What the task asks:
Write out the full set of records exactly. Any pictures in them do not belong in the copy.

Given records:

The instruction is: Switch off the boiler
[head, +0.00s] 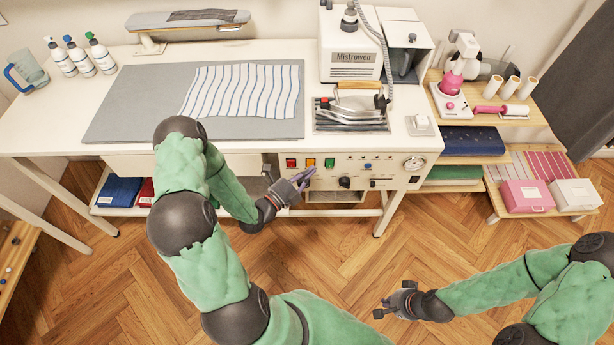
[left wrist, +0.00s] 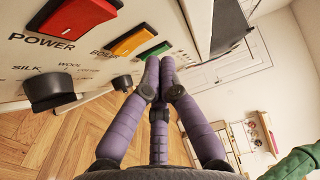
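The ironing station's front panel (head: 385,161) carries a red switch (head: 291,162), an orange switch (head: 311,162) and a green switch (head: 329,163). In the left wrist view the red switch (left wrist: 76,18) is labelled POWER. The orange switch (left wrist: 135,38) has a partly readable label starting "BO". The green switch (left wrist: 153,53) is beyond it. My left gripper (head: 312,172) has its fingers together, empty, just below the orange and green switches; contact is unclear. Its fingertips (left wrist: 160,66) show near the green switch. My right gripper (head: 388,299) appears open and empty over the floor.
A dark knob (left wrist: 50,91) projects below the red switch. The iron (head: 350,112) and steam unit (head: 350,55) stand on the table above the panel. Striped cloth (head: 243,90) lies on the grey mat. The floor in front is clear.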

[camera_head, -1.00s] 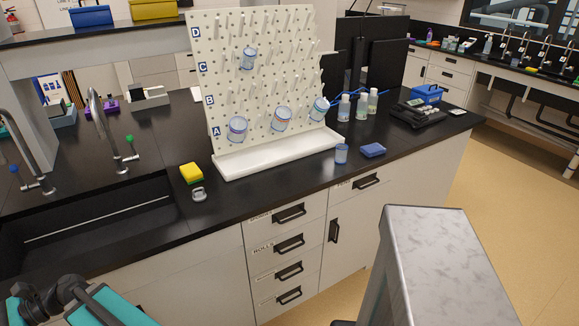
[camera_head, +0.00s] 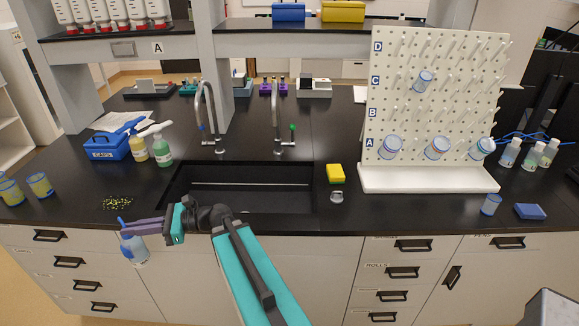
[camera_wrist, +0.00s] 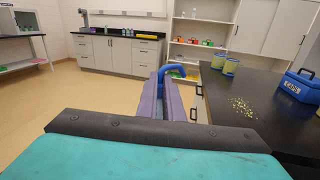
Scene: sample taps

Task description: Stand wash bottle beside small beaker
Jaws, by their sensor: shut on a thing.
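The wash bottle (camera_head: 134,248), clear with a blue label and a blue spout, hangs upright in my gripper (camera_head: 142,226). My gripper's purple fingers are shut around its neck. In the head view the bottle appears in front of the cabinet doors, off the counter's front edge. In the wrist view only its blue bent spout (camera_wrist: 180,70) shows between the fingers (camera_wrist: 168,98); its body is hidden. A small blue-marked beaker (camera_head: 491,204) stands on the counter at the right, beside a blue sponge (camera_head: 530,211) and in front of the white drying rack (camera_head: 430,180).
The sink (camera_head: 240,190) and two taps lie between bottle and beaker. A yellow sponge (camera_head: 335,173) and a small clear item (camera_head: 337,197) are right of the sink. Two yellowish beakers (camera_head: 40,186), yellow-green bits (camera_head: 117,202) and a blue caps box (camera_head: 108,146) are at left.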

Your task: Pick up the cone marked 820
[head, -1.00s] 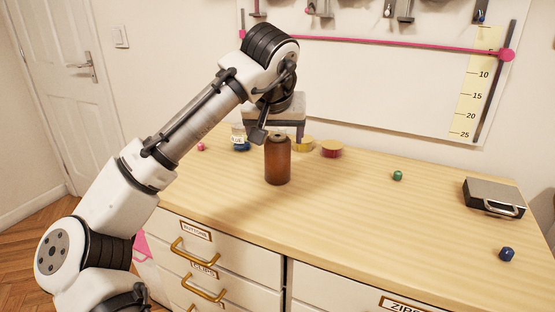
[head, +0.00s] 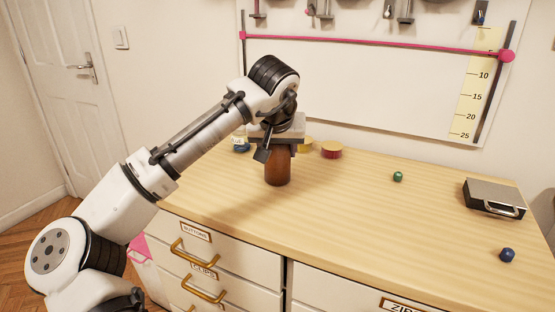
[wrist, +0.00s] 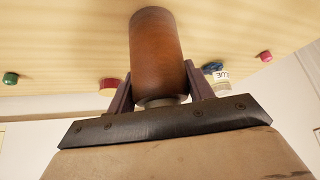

Expected answer:
The instruction is: Switch off the boiler
[head, +0.00s] 
[left wrist, +0.00s] 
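The ironing station's front panel (head: 385,161) carries a red switch (head: 291,162), an orange switch (head: 311,162) and a green switch (head: 329,163). In the left wrist view the red switch (left wrist: 76,18) is labelled POWER. The orange switch (left wrist: 135,38) has a partly readable label starting "BO". The green switch (left wrist: 153,53) is beyond it. My left gripper (head: 312,172) has its fingers together, empty, just below the orange and green switches; contact is unclear. Its fingertips (left wrist: 160,66) show near the green switch. My right gripper (head: 388,299) appears open and empty over the floor.
A dark knob (left wrist: 50,91) projects below the red switch. The iron (head: 350,112) and steam unit (head: 350,55) stand on the table above the panel. Striped cloth (head: 243,90) lies on the grey mat. The floor in front is clear.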

[camera_head, -1.00s] 
[camera_head, +0.00s] 
[camera_wrist, +0.00s] 
Scene: sample taps

Task description: Stand wash bottle beside small beaker
Jaws, by their sensor: shut on a thing.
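The wash bottle (camera_head: 134,248), clear with a blue label and a blue spout, hangs upright in my gripper (camera_head: 142,226). My gripper's purple fingers are shut around its neck. In the head view the bottle appears in front of the cabinet doors, off the counter's front edge. In the wrist view only its blue bent spout (camera_wrist: 180,70) shows between the fingers (camera_wrist: 168,98); its body is hidden. A small blue-marked beaker (camera_head: 491,204) stands on the counter at the right, beside a blue sponge (camera_head: 530,211) and in front of the white drying rack (camera_head: 430,180).
The sink (camera_head: 240,190) and two taps lie between bottle and beaker. A yellow sponge (camera_head: 335,173) and a small clear item (camera_head: 337,197) are right of the sink. Two yellowish beakers (camera_head: 40,186), yellow-green bits (camera_head: 117,202) and a blue caps box (camera_head: 108,146) are at left.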

Your task: Pick up the cone marked 820
[head, -1.00s] 
[head, +0.00s] 
[wrist, +0.00s] 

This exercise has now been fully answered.